------ ENTRIES SHOWN
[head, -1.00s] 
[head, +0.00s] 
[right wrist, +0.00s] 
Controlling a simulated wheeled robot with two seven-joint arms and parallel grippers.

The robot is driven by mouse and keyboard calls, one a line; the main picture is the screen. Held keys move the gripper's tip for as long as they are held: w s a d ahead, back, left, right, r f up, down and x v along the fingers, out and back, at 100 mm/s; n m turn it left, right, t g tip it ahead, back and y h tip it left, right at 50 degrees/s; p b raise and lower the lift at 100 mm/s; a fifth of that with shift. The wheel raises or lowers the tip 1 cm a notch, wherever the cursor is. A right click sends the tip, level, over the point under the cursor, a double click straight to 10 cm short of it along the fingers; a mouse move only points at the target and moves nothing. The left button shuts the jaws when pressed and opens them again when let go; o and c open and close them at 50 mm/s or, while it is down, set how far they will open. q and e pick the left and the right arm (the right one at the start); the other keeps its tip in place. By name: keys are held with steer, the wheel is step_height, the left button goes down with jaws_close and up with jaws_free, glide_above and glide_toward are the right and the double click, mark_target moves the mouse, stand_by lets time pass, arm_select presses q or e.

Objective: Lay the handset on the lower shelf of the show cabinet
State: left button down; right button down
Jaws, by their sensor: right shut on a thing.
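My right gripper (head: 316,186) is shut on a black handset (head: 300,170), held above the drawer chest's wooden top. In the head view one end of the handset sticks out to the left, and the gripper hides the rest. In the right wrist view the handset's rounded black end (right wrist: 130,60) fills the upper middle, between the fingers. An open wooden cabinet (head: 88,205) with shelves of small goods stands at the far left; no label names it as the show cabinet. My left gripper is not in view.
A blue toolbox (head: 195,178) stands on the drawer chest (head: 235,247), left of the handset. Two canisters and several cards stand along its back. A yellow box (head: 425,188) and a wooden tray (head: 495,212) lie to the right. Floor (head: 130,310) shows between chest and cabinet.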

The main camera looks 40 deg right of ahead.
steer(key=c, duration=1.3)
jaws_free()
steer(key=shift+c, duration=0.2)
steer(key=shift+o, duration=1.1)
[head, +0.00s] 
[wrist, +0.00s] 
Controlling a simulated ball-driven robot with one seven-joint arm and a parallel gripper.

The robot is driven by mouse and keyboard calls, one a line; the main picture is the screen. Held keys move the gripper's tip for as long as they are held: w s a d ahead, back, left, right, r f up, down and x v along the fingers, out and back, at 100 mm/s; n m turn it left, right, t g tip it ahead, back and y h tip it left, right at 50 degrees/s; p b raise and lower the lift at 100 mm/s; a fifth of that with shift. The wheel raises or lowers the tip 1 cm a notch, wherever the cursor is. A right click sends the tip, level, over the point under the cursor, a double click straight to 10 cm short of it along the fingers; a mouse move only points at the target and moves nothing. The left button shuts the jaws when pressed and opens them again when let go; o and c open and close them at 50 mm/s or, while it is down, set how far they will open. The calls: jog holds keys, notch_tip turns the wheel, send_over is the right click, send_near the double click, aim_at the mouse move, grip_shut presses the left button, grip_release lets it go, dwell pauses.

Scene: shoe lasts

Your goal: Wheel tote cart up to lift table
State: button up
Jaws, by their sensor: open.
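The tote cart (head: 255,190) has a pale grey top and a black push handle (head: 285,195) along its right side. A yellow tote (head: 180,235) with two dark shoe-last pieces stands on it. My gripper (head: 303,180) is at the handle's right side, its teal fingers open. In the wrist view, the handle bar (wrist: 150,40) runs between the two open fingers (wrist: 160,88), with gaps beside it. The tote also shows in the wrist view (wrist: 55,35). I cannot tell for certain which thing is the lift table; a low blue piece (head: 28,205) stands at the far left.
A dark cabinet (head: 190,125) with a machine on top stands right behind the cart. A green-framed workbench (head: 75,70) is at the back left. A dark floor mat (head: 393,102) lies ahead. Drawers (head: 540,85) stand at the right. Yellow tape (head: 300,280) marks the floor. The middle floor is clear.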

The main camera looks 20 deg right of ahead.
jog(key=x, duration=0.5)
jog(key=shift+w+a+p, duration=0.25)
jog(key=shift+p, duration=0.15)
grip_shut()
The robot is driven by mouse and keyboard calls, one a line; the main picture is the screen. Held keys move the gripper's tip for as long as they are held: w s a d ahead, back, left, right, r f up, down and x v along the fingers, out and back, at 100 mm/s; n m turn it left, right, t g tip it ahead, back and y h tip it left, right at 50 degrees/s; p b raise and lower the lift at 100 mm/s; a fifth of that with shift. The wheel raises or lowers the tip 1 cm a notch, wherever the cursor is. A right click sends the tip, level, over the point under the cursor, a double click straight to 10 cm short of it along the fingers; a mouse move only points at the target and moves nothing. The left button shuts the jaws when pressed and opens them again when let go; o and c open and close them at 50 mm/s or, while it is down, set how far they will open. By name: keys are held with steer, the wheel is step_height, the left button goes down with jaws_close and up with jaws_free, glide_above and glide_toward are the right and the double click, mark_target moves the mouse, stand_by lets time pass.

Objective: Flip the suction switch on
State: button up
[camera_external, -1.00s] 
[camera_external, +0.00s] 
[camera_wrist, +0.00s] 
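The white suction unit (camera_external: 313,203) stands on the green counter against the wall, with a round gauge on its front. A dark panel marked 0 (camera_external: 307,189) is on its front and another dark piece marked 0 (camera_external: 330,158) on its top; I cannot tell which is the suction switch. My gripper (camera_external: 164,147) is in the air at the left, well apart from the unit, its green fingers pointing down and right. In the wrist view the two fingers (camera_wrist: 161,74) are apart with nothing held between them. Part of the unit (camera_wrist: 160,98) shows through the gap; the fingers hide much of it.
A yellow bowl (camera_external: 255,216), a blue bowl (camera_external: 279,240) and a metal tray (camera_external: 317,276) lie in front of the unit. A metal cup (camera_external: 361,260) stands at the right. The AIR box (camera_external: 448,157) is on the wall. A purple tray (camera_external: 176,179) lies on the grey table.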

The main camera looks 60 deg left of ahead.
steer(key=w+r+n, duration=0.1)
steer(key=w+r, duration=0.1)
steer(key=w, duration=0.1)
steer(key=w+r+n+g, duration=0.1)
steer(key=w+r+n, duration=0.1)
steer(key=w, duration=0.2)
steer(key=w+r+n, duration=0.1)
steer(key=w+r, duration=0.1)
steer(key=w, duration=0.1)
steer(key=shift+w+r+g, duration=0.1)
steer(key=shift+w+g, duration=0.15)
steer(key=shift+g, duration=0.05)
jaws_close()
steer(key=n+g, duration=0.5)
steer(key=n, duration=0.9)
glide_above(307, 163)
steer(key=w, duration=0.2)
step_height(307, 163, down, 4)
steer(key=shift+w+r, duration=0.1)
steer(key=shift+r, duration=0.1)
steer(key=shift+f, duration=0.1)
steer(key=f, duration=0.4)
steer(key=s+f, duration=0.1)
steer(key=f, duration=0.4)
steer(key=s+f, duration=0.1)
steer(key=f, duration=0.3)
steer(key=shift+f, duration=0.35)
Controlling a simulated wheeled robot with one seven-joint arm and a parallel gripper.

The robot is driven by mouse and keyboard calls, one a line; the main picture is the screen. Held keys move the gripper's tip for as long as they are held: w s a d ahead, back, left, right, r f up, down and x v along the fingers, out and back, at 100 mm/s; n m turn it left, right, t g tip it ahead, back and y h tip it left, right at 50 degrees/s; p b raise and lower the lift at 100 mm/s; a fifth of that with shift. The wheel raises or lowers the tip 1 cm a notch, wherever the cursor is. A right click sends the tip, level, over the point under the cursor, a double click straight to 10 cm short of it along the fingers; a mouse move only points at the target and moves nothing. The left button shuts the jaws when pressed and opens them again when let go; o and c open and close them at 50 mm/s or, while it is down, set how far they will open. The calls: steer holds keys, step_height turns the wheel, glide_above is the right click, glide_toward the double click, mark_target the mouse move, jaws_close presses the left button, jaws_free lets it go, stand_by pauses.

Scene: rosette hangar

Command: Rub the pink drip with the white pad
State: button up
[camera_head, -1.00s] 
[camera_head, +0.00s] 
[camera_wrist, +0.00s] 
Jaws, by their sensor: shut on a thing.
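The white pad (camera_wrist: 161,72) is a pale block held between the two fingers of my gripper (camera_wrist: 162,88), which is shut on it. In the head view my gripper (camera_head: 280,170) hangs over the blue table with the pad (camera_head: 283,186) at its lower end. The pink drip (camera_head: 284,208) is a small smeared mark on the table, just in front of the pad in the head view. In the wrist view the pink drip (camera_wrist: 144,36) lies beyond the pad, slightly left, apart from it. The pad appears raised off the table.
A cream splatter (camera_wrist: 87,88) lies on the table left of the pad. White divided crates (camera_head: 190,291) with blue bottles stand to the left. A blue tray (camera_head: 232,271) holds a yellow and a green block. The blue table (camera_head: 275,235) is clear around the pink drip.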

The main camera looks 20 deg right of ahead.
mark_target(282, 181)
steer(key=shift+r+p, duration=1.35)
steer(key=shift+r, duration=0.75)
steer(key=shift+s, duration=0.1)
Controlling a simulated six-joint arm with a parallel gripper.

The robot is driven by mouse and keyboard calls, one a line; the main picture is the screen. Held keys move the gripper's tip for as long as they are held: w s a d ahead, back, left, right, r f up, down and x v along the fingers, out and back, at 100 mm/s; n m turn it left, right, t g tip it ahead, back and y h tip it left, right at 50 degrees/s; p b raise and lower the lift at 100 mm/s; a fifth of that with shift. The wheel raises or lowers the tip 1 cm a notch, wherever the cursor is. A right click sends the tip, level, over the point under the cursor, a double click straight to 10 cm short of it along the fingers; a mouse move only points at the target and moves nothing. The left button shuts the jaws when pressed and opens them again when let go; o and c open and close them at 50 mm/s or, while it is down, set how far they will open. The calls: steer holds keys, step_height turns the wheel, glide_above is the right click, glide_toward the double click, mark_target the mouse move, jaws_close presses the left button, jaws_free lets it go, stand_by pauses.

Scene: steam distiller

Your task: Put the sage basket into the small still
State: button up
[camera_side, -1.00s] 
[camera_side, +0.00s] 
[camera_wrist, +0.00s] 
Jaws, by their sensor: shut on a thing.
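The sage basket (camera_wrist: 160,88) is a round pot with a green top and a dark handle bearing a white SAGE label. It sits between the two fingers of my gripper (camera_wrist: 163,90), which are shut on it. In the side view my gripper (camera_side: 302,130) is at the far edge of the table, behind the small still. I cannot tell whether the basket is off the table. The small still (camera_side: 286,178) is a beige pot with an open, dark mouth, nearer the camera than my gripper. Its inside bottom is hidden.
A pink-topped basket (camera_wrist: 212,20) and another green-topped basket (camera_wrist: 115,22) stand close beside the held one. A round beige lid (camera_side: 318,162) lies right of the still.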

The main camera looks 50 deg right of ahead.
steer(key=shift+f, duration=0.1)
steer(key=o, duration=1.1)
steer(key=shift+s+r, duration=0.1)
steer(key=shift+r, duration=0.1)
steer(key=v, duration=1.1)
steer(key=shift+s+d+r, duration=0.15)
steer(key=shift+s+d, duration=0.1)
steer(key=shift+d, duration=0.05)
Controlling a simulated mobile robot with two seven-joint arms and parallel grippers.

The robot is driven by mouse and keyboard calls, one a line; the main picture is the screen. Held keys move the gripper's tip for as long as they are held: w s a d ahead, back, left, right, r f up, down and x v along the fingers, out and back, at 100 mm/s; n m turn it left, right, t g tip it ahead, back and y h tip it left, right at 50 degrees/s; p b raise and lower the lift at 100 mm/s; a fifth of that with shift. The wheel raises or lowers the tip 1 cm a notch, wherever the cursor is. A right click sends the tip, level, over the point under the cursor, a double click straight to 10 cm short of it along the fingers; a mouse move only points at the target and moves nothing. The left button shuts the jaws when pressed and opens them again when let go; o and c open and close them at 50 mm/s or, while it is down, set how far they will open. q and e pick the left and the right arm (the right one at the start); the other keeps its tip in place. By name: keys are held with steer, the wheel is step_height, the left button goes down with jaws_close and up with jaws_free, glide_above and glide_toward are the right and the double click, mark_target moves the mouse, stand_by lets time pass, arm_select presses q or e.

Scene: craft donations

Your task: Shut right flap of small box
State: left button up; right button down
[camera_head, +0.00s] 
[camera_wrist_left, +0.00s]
------------
§ **WHAT TO PRODUCE**: Reproduce the entries exactly, starting at their first line and stopping after the line with "Controlling a simulated wheeled robot with two".

§ **FINAL RESULT**:
[head, -1.00s] 
[head, +0.00s] 
[right wrist, +0.00s] 
Controlling a simulated wheeled robot with two seven-joint arms and parallel grippers.

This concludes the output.